■ Exercise directions ■
Output a verbatim copy of the data, cut off after the line that contains "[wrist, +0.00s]".

■ Data section ■
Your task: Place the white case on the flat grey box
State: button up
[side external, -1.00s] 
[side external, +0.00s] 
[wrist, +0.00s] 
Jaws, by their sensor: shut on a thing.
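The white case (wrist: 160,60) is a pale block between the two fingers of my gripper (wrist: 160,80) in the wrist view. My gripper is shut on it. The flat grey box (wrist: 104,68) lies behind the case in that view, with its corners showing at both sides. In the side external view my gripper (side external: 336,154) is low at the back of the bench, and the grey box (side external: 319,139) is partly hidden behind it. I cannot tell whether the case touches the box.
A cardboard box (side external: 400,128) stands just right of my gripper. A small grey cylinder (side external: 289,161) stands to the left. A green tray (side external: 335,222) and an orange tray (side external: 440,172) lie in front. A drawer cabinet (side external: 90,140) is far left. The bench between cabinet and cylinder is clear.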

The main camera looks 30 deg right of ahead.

■ Written solution ■
Your task: Place the white case on the flat grey box
State: button up
[side external, -1.00s] 
[side external, +0.00s] 
[wrist, +0.00s] 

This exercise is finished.